Estas ruinas prehistóricas, testimonios de una raza constructora, más adelantada que la que encontraron los descubridores españoles en el Perú, son anónimas como las de Mitla, de Palenque y de Copan, y su carácter más primitivo y severo, indica que son más antiguas.

La creencia vulgar que ha atribuido estos monumentos a los quichuas bajo el reinado de los Incas, no tiene fundamento alguno; y la crítica de acuerdo con la cronología ha despojado a estos hasta de la paternidad de las grandes construcciones que se encuentran a inmediaciones del Cuzco, centro de su gobierno. Ni tiene más valor la opinión sostenida por algunos arqueólogos americanistas, de que los templos de las islas de Titicaca, cercanos a Tiahuanaco, sean obras suyas, bautizando gratuitamente su estilo con la denominación de arquitectura quichua.
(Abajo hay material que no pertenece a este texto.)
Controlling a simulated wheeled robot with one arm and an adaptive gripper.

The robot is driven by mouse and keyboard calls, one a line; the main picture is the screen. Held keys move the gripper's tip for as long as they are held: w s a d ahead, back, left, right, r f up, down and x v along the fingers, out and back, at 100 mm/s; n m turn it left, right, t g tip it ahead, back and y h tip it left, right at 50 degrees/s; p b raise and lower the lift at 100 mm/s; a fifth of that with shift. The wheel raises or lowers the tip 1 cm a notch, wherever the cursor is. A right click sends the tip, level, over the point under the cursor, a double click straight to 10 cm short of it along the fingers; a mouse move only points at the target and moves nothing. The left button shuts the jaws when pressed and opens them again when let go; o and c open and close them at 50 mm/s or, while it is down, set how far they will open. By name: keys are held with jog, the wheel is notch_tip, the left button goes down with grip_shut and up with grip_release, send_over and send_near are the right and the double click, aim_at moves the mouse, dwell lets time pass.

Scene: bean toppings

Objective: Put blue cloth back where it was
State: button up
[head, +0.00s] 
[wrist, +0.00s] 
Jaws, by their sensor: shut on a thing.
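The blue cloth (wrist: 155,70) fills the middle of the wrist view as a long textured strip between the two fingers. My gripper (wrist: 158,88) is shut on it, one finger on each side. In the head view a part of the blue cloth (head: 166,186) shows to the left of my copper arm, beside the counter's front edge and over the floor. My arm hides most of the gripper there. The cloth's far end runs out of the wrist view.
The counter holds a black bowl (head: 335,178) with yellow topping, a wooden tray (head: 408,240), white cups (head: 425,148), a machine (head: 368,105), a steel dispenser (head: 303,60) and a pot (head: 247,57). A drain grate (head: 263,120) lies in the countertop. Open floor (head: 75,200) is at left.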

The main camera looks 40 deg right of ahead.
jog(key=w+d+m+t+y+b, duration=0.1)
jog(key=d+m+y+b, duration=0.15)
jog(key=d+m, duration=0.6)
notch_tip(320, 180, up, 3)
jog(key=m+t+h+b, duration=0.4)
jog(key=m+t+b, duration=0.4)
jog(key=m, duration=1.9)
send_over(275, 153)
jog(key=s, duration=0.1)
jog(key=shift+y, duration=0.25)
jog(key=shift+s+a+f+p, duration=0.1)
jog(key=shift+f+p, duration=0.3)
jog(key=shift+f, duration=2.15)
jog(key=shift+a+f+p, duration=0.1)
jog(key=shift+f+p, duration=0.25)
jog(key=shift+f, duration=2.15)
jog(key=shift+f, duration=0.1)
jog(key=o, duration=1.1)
La opinión, al parecer más autorizada, que atribuye a los aymaraes las construcciones de Tiahuanaco, no tiene mayor consistencia. Esta raza, considerada como autóctona bien que no primitiva, era la que ocupaba el territorio al tiempo de ser conquistado por los Incas, es decir como trescientos años antes del descubrimiento. Nada indica que hubiese conocido un estado de sociabilidad más adelantado que el que entonces tenía -compuesta de agricultores y pastores, carecía de tradiciones guerreras, siendo sus implementos de labranza lo mismo que sus armas, de piedra y palo- dispersa en una dilatada superficie, no tenía centros de población ni gobierno central -con aptitudes para imitar, su mente no era susceptible de elevarse a la concepción arquitectónica- su idioma no da testimonio de que tuvieran nociones de las formas de piedra que pueblan las ruinas. Aun los mismos monumentos relativamente modernos, que parecen ligarse como una reminiscencia vaga a sus tradiciones más lejanas, son construidos de barro endurecido, y no se han encontrado en ellos sino los productos de la tierra cocida; y es de notarse que estos monumentos sean sepulcrales (chullpas), y se encuentren con frecuencia en la altiplanicie en grandes grupos, formando necrópolis o verdaderas ciudades de muertos.